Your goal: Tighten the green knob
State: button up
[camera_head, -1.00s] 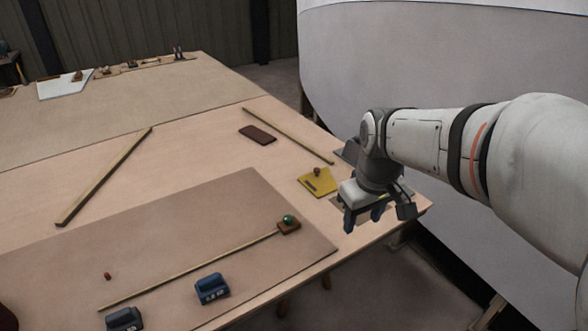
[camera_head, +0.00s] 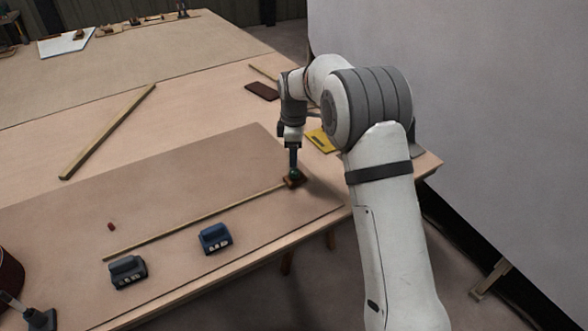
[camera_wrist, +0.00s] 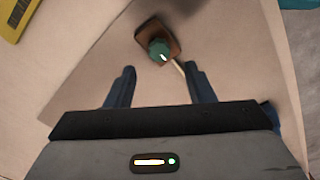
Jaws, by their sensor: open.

________________

▸ Task directions: Without the pictures, print the whole listing exactly as given.

▸ Response to this exercise:
Your goal: Tighten the green knob
State: button up
[camera_head, -1.00s] 
[camera_head, +0.00s] 
[camera_wrist, +0.00s] 
Jaws, by their sensor: open.

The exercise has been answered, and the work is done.